A welcome move

Apropos Editorial “Gold Standard” (August 27), is of much relevance given that India is the second largest world consumer of gold.

Indians view gold as the most secured means of investment, a safe haven in times of financial stress.

Moreover, purchase of this asset in India has a religious connotation as well. “Akshaya Tritiya” is one of the most auspicious days for the Hindu and the Jain communities.

In this backdrop, Hallmarking will ensure that you are paying only for the promised purity of gold. Earlier, some jewellers would sell 18-karat jewellery and charge the customer for 22-karat jewellery by claiming it to be of higher purity. Now, this mandatory hallmarking act will prevent such fraudulent practices.
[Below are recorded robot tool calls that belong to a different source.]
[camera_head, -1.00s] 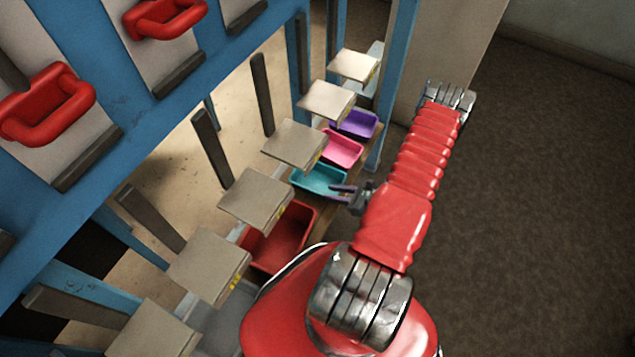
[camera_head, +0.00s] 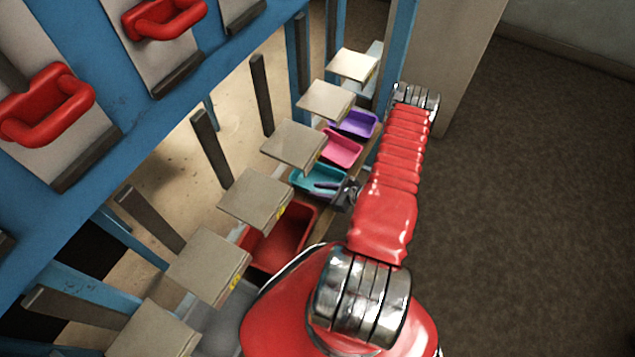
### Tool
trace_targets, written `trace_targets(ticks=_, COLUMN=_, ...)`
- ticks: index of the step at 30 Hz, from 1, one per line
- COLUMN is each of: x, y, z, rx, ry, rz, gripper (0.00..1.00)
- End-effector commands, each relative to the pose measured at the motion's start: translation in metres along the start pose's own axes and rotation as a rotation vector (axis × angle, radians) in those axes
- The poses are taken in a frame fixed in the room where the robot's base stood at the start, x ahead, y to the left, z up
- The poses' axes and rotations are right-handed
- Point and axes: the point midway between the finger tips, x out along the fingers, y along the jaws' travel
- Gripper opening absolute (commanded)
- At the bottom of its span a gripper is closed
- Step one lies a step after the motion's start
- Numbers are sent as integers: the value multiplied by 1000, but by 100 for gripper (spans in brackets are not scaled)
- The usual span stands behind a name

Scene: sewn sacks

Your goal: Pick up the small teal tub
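The small teal tub (camera_head: 303,181) sits on the rack's low shelf, between a pink tub and a larger red tub. Its left part is partly covered by a beige flap above. My gripper (camera_head: 325,188) reaches in from the right, with its dark fingers over the tub's right part. The fingers look apart, with nothing visible between them. I cannot tell whether they touch the tub's wall. My red arm hides the area just right of the gripper.
The pink tub (camera_head: 342,148) and purple tub (camera_head: 355,123) stand behind the teal one; the red tub (camera_head: 283,238) stands in front. Several beige flaps overhang them. A blue post (camera_head: 392,60) rises beside my arm. The brown floor (camera_head: 540,200) at right is clear.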

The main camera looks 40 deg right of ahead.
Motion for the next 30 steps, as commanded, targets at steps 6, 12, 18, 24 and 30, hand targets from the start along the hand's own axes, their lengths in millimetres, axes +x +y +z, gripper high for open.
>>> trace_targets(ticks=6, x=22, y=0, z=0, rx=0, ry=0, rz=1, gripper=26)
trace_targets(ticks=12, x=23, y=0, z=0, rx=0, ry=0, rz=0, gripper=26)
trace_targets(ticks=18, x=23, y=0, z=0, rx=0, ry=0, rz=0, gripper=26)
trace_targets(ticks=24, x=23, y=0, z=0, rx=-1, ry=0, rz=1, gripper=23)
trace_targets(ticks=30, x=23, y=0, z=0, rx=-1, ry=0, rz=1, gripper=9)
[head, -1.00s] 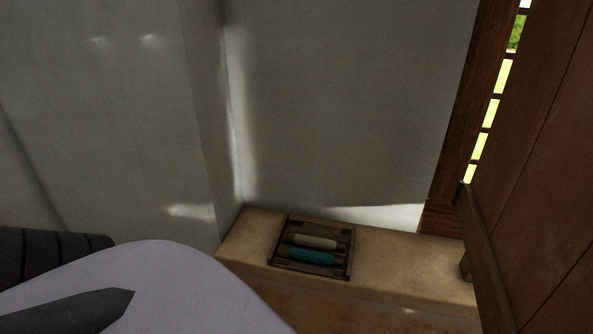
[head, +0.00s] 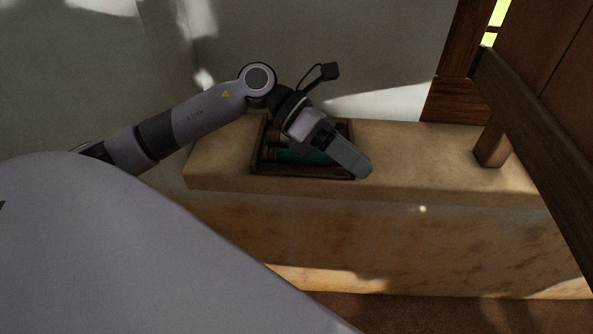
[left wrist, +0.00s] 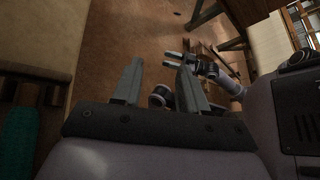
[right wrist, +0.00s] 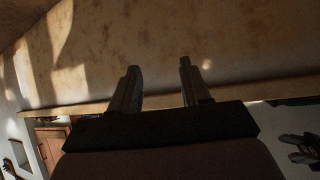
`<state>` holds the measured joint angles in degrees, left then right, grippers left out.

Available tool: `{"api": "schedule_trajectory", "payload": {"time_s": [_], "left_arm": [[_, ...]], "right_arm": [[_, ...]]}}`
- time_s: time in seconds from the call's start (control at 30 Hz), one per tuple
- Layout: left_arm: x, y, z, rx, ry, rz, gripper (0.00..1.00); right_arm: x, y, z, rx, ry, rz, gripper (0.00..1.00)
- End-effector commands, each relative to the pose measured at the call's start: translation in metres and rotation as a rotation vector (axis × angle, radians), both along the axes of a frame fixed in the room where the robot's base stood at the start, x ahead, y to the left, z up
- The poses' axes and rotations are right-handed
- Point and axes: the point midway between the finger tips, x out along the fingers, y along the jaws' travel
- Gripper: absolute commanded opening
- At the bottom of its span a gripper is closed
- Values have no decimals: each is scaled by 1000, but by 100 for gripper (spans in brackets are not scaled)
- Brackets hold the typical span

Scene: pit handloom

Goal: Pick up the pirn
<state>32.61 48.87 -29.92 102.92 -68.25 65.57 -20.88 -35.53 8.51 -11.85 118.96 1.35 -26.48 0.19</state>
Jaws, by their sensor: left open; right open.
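A teal pirn (head: 300,157) lies in a shallow dark wooden tray (head: 258,150) on the ledge. Part of the pirn is hidden behind my left gripper (head: 360,168). The gripper is open and empty, above the tray's right side and pointing down and right. In the left wrist view its fingers (left wrist: 160,72) are apart, and the teal pirn (left wrist: 20,130) shows at the left edge, outside them. The pale pirn behind the teal one is mostly hidden by the arm. My right gripper (right wrist: 158,76) is open and empty in its wrist view, facing a tan surface.
The tan ledge (head: 420,150) is clear to the right of the tray, as far as a wooden post (head: 493,146). A dark wooden beam and panel (head: 540,110) stand at the right. A grey wall rises behind the ledge. My right arm (left wrist: 215,72) shows in the left wrist view.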

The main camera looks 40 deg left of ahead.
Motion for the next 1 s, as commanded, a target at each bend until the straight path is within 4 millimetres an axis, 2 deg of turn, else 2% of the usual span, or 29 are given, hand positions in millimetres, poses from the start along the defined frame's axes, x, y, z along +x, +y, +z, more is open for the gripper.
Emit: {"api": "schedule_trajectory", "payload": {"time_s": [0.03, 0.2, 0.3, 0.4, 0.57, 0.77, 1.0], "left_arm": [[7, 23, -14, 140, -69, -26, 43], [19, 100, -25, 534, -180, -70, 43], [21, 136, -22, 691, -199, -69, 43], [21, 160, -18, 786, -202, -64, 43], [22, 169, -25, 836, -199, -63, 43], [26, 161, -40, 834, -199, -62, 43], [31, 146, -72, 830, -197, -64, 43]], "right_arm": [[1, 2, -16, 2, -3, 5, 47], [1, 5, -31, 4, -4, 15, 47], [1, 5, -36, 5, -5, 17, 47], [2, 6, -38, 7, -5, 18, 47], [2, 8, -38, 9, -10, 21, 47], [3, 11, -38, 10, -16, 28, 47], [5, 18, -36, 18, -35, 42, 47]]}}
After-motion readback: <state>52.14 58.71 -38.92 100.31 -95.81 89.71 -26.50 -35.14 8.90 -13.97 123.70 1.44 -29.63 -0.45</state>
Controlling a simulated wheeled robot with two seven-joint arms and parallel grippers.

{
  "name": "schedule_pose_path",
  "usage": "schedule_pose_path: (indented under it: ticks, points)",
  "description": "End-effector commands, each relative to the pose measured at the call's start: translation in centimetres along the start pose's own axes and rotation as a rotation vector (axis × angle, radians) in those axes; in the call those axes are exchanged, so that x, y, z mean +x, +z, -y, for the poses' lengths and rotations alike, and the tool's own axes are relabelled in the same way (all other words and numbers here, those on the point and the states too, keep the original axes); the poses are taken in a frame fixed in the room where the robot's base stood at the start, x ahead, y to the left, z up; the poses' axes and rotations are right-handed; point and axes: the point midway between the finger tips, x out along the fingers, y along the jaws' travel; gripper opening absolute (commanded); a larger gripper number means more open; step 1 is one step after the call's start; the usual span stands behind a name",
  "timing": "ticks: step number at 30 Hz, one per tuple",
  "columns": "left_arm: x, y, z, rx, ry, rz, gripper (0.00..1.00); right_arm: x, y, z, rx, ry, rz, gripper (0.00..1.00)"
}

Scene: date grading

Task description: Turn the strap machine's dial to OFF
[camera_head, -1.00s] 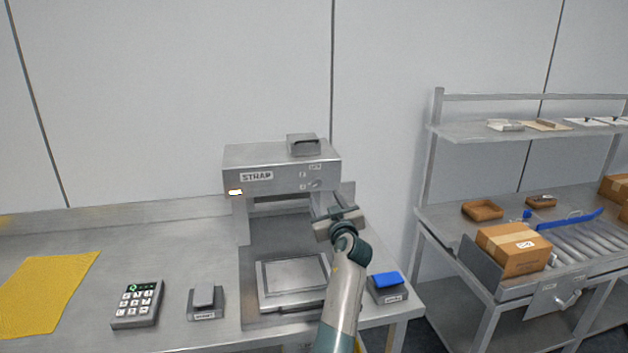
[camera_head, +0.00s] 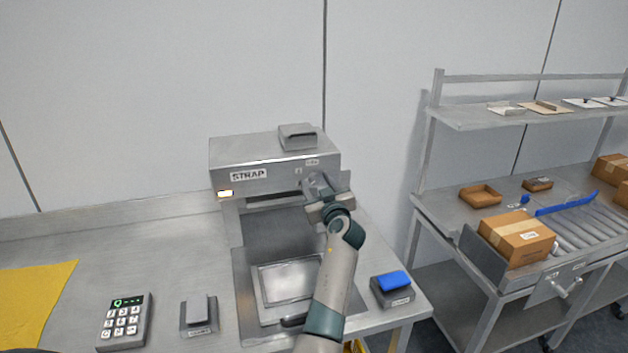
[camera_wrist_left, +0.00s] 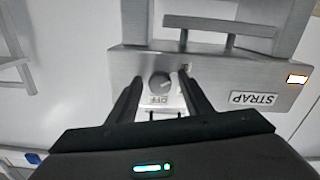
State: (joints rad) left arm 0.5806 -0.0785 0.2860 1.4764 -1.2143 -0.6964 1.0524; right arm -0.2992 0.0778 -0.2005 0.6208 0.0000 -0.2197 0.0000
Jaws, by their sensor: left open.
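The strap machine (camera_head: 270,161) is a grey metal box on legs with a STRAP label and a lit orange lamp on its front. My left gripper (camera_head: 325,185) is at the right end of that front and hides the dial in the head view. In the left wrist view the round grey dial (camera_wrist_left: 159,82) lies between the two open fingers of my left gripper (camera_wrist_left: 158,92), on a pale plate with an OFF label (camera_wrist_left: 158,100). That view shows the machine upside down. I cannot tell whether the fingers touch the dial. My right gripper is out of view.
A keypad (camera_head: 124,322), a small grey block on a stand (camera_head: 198,315) and a blue-topped block (camera_head: 392,283) stand on the bench. A yellow cloth (camera_head: 35,300) lies at left. A roller table with boxes (camera_head: 517,238) stands at right.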

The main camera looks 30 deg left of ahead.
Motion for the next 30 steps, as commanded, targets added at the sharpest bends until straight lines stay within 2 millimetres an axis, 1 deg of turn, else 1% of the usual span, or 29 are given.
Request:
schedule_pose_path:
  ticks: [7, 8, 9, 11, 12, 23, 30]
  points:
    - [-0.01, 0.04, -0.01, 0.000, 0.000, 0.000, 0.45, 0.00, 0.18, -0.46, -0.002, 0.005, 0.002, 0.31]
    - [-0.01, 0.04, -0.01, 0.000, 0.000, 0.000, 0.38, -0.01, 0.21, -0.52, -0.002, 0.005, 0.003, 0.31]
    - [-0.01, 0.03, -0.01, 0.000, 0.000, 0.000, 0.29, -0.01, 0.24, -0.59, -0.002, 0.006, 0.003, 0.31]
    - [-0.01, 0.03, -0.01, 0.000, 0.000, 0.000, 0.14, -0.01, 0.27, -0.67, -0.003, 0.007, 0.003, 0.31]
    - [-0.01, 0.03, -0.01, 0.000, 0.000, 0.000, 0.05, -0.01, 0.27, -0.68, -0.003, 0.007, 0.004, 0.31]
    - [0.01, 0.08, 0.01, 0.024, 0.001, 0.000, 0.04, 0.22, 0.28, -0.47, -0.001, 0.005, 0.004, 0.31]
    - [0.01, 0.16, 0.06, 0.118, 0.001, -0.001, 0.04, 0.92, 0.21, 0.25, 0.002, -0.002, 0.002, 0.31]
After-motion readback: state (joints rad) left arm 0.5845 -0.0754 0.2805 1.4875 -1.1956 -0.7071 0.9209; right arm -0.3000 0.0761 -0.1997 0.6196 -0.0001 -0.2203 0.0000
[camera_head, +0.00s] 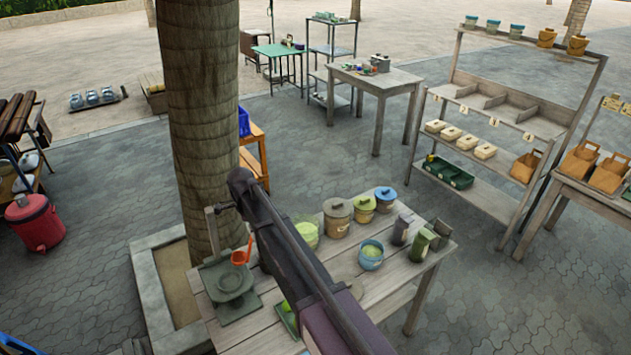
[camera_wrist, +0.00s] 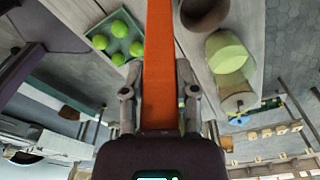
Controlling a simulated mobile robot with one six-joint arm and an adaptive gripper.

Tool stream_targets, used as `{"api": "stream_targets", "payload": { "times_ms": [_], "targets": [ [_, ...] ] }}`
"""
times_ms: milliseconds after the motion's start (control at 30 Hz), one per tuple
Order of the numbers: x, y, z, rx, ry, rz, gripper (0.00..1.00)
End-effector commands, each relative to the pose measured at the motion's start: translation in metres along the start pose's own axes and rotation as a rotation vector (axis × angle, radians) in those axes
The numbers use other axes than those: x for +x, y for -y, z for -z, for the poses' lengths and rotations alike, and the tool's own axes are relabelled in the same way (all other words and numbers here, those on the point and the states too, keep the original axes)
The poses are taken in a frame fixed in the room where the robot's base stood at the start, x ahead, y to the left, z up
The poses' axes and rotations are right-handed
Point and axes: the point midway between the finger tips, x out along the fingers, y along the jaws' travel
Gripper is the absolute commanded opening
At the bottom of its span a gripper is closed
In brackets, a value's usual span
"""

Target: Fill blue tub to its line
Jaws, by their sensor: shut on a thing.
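The blue tub (camera_head: 371,262) stands upright on the wooden table, right of my arm, with pale green material inside. I cannot make out its line. A translucent green tub (camera_head: 308,236) with pale green contents stands beside my arm, partly covered by it. My gripper (camera_wrist: 159,95) is shut on the handle of an orange ladle (camera_wrist: 159,50). In the head view the ladle's cup (camera_head: 239,257) shows left of my arm, by the grey scale; whether it holds anything is unclear. My gripper is hidden behind my arm there.
The grey-green scale (camera_head: 232,306) is at the table's left end. A tray (camera_wrist: 101,59) of green balls is near the ladle. A tree trunk (camera_head: 203,120) rises behind the table.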

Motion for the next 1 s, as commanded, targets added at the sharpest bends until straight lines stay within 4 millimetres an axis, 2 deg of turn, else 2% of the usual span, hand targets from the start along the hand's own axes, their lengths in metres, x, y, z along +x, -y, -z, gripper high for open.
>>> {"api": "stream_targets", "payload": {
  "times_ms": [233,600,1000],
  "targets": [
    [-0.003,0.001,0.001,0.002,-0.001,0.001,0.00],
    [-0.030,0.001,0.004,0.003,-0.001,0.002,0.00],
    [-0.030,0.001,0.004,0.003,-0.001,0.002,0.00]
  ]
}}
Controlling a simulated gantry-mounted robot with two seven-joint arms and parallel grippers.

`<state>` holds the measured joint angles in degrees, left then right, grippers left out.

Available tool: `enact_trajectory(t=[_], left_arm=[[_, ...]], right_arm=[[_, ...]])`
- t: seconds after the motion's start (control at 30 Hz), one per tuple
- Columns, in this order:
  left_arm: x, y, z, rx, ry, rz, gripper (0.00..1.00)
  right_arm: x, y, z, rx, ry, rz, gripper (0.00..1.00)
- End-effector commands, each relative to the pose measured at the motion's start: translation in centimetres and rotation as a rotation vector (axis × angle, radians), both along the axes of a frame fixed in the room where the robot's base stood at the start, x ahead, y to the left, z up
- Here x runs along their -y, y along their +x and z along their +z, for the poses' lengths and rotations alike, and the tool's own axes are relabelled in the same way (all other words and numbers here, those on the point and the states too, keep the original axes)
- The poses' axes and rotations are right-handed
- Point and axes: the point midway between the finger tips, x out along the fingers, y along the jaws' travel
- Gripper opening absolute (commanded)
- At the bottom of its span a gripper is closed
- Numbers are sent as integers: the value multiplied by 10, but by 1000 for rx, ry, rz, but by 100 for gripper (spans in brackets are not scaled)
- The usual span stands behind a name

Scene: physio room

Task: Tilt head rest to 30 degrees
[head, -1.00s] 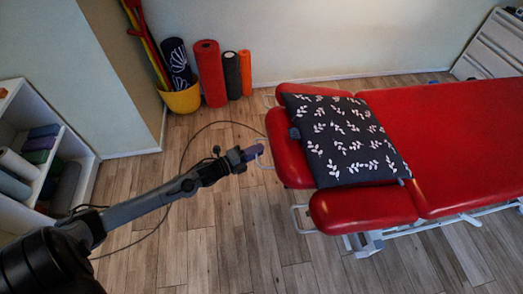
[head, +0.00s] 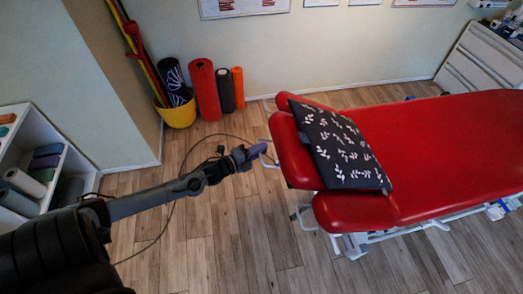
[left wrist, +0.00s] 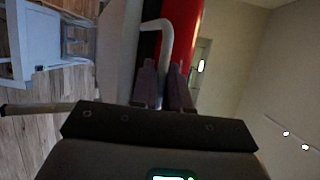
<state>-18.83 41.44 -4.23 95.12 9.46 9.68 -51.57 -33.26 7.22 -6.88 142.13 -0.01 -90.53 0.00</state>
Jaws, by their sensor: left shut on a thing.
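The red head rest (head: 290,156) is at the left end of the red treatment table (head: 450,150) in the head view. It appears to slope, its outer end higher than the flat side cushions; I cannot read the exact angle. A dark pillow with white leaves (head: 345,145) lies on it. A pale bent handle (head: 265,165) sticks out from its outer end. My left gripper (head: 258,151) is shut on this handle. In the left wrist view the handle (left wrist: 155,25) runs down between the purple fingers (left wrist: 164,88). My right gripper is not in view.
A red side cushion (head: 355,211) flanks the head rest at the front. Foam rollers (head: 204,90) and a yellow bucket (head: 178,115) stand by the back wall. A white shelf (head: 35,160) is at the left. A wooden floor (head: 225,235) lies open in front.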

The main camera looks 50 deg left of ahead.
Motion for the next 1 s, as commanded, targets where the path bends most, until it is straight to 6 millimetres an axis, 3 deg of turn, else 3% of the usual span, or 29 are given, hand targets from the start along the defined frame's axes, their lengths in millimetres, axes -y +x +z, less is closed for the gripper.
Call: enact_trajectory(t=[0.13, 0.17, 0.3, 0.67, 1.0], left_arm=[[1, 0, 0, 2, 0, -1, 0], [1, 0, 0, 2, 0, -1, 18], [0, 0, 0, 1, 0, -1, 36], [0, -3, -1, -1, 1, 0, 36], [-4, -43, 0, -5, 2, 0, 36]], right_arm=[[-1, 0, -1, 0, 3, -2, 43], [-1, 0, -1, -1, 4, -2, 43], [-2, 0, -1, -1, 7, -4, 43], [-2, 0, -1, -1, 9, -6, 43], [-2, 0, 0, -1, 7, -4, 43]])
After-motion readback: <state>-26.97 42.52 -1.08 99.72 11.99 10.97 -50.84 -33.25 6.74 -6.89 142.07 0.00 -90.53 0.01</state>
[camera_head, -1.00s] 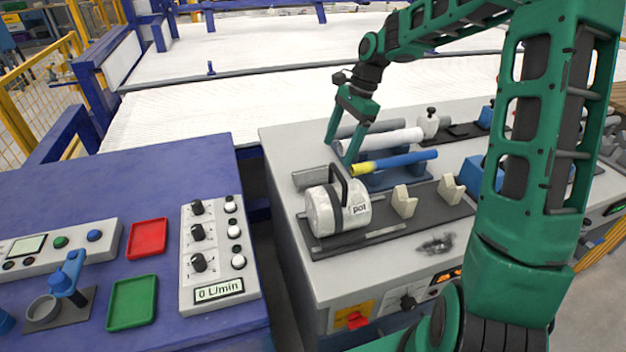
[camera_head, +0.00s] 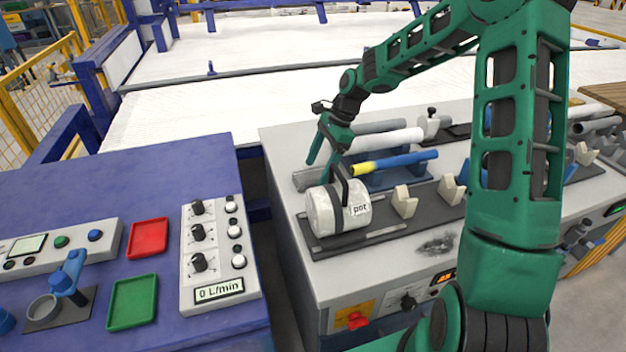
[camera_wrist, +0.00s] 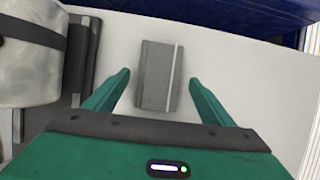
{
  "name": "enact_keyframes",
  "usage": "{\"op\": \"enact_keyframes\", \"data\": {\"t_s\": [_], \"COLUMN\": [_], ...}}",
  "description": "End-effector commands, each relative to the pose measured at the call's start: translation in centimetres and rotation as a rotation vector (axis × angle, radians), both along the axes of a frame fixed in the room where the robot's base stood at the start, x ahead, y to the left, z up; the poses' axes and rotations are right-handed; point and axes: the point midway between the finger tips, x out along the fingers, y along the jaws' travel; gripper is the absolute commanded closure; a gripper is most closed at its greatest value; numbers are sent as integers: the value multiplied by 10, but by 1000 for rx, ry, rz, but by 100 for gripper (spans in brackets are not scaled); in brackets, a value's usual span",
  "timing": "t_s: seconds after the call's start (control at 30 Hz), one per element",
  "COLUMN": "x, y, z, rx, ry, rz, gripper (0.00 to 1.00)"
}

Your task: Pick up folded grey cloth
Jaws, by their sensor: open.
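The folded grey cloth (camera_wrist: 152,75) is a small flat grey rectangle with a pale stripe near its right side in the wrist view. It lies on the light grey bench top. In the wrist view the fingertips of my gripper (camera_wrist: 159,77) show on either side of the cloth, with gaps left and right. Their height above it is hard to tell.
The white pot (camera_head: 325,211) with a dark handle stands close to the cloth on a dark plate. A blue and yellow pipe (camera_head: 400,160) and a white pipe (camera_head: 390,140) lie to the right. A blue table (camera_head: 100,185) is across a gap to the left.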

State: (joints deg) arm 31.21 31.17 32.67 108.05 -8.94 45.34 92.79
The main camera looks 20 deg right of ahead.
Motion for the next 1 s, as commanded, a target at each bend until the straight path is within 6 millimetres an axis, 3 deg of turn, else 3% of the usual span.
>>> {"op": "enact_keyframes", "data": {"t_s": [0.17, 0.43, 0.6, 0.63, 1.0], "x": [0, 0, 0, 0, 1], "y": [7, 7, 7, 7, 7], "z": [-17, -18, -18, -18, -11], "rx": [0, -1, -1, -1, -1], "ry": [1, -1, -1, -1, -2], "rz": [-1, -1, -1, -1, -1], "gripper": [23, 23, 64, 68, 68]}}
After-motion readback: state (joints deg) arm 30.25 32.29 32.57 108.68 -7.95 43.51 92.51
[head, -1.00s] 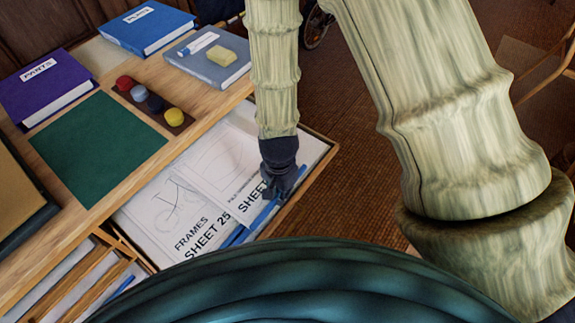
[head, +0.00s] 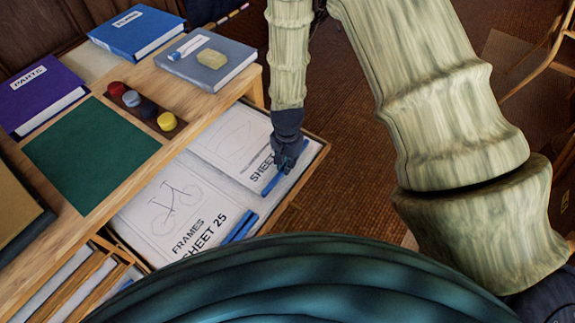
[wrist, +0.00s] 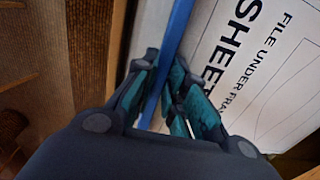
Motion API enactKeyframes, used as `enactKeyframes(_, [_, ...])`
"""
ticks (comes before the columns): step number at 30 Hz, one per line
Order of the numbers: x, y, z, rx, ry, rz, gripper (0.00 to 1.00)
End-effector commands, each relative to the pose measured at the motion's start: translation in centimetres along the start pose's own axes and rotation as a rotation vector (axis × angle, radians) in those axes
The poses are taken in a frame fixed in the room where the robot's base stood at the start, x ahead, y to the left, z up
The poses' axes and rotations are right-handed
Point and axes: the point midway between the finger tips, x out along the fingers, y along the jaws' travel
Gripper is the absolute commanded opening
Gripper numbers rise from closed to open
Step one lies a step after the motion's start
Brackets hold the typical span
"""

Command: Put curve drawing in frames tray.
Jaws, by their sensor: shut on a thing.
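The curve drawing (head: 237,133) is a white sheet with a faint curved outline, large "SHEET" lettering and a blue edge strip. In the wrist view, the sheet (wrist: 270,85) reads "FILE UNDER FRA…". My gripper (head: 280,170) is shut on its blue strip, which runs between the fingers in the wrist view (wrist: 165,82). The sheet lies over the right part of an open wooden drawer tray (head: 306,177); I cannot tell whether it touches the bottom. A bicycle drawing (head: 170,210) marked "FRAMES SHEET 25" lies in the tray's left part. No tray label shows.
The desk top holds a green mat (head: 90,150), a purple book (head: 40,95), a blue book (head: 135,30), a grey book (head: 208,62) and a rack of coloured pots (head: 145,107). A divided compartment (head: 85,275) is at lower left. Open floor lies right.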

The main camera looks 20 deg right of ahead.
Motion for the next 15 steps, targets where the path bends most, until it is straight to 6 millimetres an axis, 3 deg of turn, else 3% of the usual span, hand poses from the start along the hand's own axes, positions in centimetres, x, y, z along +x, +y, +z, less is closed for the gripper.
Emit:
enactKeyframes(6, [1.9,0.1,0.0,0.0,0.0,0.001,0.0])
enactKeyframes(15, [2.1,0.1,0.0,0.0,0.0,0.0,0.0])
If you buy new ornaments by exchanging old ones, jewellers reduce 15 per cent of the gold value from the old item in the pretext that it is not of 22 carat purity.

So, it is high time, that Hallmarking is made mandatory and the government’s move is welcome.

Roy Markose

Thiruvananthapuram

With reference to Editorial ‘Gold standard’, though hallmarking of gold started in 2000 in India, it was only voluntary. That it has been made mandatory now is a positive step for the consumers. As we know that we have around 5 lakh jewellers in India but only 45,000 have been certified by BIS. This mandatory hallmarking move is bound to bring more transparency and accountability into the sector.

Jewellers now are expected to bring changes in their daily business practices and as we know that change is hard to accept for these businessmen, hence they are protesting, but the government should go ahead with its plan and not succumb to their pressure. It is the government’s responsibility to upgrade the infrastructure to support the required change in the ecosystem.

Bal Govind

Noida

All is not well with co-op banks

As per media reports, RBI has imposed a penalty of ₹3 lakh on Jijamata Mahila Sahakari Bank, ₹2 lakh on Muslim Co-operative Bank (both Maharashtra based) and ₹5 lakh on Seyad Shariat Bank, Tamil Nadu, for violation of various rules, under the Banking Regulations Act. However, of late a large number of the “erring” co-operative banks have been penalised by the Banking Regulator. This obviously implies that their day-to-day affairs are not being run in accordance with the relevant RBI guidelines . However, frequent imposition of the financial penalties does not augur well for the overall image as also the financial health of various banks currently operating under co-operative ‘umbrella’.

Most of these banks are being ‘administered and managed’ by political big-wigs across the country and a large chunk of their account holders usually belong to not so rich ‘strata’ of the society. It’s hardly surprising that they alone are likely to bear the ‘burden’ of RBI’s penalties.

Vinayak G

New Delhi

Easing cross-border cargo

This refers to ‘How to ease cross-border cargo movements’ (August 27). Capital investment, new legislation and regulatory reforms are needed for efficiently managing border cargo movement points. Developing infrastructure with capital investment is not easy even in the long run for dearth of funds and changing regulations governing the cargo movement. India carries its bilateral cross border trade with rules framed by the concerned country and from the Indian side. Further logistics companies with proven experience, infrastructure to assure a trustworthy transportation of cargo with the requisite bilingual manpower are enhancing cross-border trade. Easier movement processes like quick inspection,cargo- sender friendly legislations and dynamic changes in rules will facilitate cross border cargo movements.